● **Stated goal**:
Show all lines of the listing that hold the word "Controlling".

(A block of data)
▽

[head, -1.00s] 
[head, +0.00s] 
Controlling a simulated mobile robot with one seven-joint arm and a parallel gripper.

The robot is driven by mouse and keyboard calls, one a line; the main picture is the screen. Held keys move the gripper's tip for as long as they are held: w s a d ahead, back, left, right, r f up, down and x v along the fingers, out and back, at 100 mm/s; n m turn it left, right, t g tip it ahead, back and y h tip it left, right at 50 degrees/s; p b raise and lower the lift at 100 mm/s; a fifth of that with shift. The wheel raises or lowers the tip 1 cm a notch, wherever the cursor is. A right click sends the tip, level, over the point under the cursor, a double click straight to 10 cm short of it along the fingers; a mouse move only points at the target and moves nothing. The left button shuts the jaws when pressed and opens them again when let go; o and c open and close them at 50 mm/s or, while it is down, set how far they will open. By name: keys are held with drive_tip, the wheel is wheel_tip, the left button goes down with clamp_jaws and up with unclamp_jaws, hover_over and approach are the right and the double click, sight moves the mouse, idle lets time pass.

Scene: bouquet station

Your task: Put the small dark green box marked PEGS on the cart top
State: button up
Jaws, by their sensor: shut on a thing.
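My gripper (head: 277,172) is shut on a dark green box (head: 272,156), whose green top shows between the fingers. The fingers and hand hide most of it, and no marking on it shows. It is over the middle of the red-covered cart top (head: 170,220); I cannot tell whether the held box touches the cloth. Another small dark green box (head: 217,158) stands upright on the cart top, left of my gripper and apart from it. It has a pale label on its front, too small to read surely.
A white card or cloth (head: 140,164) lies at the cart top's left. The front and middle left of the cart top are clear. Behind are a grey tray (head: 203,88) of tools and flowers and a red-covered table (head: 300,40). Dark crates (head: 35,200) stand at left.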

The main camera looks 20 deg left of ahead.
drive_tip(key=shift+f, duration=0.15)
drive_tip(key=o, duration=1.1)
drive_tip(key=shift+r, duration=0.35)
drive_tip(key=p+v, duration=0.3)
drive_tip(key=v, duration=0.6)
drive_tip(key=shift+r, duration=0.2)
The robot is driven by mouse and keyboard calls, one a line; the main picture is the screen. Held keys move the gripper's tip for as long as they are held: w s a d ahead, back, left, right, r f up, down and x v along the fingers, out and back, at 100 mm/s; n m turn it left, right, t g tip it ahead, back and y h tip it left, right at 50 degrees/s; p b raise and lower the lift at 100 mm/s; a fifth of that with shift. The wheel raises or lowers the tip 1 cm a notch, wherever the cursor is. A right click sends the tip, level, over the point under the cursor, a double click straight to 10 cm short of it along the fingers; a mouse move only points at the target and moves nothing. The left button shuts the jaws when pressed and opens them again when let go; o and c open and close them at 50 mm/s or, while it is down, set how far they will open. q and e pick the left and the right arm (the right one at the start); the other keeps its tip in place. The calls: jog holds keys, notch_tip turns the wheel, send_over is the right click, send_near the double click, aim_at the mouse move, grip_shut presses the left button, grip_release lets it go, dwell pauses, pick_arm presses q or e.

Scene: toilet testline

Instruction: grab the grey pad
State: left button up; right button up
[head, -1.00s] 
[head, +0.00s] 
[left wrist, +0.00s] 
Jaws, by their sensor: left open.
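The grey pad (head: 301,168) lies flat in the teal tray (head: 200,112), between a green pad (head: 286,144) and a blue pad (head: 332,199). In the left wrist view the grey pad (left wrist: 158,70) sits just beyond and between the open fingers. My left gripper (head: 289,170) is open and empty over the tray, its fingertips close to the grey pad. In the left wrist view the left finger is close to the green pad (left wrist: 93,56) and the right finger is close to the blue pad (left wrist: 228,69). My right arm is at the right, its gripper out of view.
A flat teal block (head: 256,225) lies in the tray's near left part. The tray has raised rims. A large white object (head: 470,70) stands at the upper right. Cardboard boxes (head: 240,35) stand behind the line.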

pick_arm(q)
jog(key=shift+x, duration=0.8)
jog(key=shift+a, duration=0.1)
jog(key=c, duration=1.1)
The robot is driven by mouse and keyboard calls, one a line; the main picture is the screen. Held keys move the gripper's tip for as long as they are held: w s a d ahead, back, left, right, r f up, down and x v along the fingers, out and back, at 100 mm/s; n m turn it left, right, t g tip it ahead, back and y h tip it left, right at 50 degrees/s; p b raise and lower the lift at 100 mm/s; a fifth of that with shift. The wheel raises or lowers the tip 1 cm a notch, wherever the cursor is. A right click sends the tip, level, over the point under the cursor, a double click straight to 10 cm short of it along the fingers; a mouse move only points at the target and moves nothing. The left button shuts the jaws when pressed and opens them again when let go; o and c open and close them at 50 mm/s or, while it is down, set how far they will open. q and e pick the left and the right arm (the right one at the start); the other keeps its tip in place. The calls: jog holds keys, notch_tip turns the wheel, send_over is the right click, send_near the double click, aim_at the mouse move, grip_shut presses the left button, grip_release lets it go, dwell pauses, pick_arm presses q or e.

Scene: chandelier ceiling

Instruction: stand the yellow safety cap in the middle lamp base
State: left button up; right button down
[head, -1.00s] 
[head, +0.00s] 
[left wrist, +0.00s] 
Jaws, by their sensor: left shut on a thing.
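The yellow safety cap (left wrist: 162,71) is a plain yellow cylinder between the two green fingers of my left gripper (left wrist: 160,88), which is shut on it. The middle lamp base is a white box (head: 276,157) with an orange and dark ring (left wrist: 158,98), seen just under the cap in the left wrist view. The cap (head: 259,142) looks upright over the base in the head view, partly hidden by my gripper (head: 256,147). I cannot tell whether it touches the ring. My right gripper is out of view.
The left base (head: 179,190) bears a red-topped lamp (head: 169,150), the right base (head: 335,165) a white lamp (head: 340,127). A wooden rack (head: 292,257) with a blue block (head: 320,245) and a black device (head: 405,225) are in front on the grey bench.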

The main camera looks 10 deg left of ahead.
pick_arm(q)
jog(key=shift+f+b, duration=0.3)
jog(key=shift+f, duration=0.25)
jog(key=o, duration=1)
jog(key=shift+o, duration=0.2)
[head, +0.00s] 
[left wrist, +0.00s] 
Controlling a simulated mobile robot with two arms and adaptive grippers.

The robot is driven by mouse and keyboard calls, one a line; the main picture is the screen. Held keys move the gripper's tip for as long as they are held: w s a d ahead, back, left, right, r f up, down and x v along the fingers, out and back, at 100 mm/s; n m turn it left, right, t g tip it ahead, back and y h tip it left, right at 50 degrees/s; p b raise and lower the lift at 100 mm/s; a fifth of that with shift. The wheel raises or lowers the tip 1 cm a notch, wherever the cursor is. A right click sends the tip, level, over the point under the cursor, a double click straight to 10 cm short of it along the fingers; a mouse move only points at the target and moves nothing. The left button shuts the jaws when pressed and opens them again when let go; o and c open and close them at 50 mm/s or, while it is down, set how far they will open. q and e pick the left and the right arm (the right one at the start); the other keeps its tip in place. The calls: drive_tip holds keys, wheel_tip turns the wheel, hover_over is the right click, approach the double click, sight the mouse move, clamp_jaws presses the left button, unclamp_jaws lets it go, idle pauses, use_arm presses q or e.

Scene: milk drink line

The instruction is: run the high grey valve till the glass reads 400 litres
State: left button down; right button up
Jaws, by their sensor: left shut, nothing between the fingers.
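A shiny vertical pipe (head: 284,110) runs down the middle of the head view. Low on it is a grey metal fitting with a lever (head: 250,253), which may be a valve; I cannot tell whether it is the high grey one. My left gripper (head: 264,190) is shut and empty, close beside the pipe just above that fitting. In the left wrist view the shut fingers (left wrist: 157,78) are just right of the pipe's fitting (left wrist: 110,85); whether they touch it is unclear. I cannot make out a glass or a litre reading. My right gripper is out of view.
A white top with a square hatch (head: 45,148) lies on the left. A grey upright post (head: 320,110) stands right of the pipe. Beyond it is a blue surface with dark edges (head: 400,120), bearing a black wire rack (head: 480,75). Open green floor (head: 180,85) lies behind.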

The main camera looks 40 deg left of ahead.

△

● **Answer to the problem**:
Controlling a simulated mobile robot with one seven-joint arm and a parallel gripper.
Controlling a simulated mobile robot with two arms and adaptive grippers.

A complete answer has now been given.